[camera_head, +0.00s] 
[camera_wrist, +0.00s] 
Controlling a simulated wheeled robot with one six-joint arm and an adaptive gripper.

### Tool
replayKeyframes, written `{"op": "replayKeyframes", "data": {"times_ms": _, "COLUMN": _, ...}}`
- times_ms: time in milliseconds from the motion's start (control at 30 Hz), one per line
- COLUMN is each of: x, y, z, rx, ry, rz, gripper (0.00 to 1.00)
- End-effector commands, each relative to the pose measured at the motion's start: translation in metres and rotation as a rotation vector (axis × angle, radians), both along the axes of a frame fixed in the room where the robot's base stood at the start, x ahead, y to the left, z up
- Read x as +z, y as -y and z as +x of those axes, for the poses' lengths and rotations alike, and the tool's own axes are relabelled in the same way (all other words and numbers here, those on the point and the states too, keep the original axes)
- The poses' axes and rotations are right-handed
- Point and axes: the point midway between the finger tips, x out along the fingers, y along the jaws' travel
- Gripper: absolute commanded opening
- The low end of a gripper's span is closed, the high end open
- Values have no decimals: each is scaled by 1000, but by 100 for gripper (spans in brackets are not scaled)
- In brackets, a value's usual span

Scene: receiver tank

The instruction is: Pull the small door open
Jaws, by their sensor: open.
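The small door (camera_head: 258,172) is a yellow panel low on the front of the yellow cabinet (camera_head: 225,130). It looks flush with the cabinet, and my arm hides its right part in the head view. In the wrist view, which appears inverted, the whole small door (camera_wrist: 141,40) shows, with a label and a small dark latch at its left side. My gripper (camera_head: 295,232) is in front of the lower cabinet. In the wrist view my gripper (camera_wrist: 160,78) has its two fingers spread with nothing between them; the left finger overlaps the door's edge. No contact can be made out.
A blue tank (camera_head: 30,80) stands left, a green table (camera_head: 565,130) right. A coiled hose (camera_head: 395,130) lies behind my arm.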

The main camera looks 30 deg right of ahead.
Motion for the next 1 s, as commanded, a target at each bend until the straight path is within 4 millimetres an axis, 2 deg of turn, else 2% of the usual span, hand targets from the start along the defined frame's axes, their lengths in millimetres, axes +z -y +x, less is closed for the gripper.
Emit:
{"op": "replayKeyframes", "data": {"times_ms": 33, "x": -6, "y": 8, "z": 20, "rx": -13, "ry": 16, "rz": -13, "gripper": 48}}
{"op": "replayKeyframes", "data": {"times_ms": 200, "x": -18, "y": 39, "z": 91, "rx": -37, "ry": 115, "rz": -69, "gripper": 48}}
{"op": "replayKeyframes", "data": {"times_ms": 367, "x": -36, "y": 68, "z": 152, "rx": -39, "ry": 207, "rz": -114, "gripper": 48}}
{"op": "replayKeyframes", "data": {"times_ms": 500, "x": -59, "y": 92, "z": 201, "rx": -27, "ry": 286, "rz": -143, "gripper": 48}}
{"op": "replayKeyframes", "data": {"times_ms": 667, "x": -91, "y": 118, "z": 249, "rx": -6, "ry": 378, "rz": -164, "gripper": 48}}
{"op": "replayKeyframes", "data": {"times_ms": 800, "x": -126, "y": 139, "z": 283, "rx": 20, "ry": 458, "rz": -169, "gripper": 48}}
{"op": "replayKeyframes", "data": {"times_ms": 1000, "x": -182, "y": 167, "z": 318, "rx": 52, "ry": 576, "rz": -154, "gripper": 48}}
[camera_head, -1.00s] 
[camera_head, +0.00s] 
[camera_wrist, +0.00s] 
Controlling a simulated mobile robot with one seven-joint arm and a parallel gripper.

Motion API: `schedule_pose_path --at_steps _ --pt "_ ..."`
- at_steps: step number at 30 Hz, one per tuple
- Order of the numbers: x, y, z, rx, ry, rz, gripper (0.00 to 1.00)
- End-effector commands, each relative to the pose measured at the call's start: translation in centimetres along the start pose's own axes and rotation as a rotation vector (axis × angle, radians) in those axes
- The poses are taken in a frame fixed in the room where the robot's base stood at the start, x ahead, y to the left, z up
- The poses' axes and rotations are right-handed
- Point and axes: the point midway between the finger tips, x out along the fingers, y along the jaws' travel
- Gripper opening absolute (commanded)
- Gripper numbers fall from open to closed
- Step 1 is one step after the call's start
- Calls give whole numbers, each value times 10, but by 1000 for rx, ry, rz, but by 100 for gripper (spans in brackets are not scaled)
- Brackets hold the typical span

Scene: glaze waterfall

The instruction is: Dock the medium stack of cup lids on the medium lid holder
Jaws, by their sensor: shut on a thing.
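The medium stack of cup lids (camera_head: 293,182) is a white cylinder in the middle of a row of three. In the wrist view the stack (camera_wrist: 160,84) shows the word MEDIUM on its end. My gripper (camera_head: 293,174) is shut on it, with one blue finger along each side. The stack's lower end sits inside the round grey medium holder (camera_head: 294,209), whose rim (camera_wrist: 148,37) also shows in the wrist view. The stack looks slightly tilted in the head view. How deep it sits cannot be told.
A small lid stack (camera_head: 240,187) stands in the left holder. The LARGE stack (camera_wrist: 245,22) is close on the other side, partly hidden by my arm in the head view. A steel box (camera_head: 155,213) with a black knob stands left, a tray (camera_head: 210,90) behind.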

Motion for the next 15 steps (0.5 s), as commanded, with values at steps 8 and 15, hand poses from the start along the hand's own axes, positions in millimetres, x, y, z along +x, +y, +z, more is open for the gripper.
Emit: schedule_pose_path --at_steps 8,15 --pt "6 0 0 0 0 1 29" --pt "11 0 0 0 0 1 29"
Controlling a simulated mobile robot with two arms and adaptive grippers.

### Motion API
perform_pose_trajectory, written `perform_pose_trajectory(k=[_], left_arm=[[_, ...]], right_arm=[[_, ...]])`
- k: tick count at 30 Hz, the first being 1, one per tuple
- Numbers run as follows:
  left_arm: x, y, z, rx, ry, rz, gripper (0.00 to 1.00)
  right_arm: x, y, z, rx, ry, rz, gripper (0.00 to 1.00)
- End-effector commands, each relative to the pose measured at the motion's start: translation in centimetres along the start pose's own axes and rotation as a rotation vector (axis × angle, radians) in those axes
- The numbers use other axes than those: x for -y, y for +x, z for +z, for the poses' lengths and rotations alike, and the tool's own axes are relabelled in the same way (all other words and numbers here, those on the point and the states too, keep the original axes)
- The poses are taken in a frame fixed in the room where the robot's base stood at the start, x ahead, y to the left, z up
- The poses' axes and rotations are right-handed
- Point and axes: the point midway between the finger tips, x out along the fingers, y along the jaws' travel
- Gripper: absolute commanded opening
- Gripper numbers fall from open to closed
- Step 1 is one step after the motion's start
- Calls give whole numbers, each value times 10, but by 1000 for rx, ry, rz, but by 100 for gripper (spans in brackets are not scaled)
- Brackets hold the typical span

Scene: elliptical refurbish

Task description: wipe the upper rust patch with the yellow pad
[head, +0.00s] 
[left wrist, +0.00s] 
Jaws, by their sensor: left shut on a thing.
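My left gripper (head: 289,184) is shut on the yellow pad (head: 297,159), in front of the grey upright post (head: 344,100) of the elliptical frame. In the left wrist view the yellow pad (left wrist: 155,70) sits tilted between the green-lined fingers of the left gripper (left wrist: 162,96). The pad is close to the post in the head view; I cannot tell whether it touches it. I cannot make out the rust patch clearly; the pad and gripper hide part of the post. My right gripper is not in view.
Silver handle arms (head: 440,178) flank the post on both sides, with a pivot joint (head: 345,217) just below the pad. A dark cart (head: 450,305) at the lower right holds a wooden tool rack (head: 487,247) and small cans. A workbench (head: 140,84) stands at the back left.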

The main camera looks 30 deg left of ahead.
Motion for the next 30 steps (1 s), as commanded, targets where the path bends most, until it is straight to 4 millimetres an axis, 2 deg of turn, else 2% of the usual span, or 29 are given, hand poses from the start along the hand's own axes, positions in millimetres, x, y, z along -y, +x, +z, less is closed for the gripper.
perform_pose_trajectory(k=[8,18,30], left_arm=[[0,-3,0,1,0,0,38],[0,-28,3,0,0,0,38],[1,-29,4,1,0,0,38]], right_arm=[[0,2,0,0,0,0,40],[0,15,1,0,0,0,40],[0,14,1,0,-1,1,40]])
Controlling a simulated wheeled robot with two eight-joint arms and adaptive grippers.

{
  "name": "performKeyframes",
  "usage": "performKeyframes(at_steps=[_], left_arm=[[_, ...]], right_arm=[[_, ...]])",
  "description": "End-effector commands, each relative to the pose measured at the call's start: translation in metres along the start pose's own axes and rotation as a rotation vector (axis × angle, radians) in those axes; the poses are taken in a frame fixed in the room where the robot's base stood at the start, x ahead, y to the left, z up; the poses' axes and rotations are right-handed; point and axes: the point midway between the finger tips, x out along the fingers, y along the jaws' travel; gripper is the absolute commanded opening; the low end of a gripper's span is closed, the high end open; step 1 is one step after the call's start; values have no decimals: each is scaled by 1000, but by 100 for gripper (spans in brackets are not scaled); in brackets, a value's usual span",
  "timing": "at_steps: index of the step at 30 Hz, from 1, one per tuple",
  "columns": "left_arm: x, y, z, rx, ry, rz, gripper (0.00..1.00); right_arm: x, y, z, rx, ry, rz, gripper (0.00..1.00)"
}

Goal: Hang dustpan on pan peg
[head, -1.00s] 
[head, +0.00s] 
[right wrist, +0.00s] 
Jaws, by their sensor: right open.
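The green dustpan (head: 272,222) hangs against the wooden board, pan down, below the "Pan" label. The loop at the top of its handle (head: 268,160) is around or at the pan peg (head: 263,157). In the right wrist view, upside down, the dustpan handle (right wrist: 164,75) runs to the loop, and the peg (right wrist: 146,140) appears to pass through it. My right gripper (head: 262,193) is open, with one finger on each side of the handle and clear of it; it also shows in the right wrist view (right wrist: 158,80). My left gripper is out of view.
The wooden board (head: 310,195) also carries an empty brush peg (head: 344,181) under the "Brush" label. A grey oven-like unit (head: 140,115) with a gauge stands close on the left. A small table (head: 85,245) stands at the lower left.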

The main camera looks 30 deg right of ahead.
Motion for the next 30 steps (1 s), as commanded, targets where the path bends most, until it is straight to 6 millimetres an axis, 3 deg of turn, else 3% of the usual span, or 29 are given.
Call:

## GIVEN REQUEST
Up to and including the line that holds "- COLUMN is", reproduce the records above exactly from their first line, and give nothing else.

## SOLUTION TO THIS EXERCISE
[camera_head, +0.00s] 
[camera_wrist, +0.00s] 
Controlling a simulated wheeled robot with one six-joint arm and an adaptive gripper.

### Tool
replayKeyframes, written `{"op": "replayKeyframes", "data": {"times_ms": _, "COLUMN": _, ...}}`
- times_ms: time in milliseconds from the motion's start (control at 30 Hz), one per line
- COLUMN is each of: x, y, z, rx, ry, rz, gripper (0.00 to 1.00)

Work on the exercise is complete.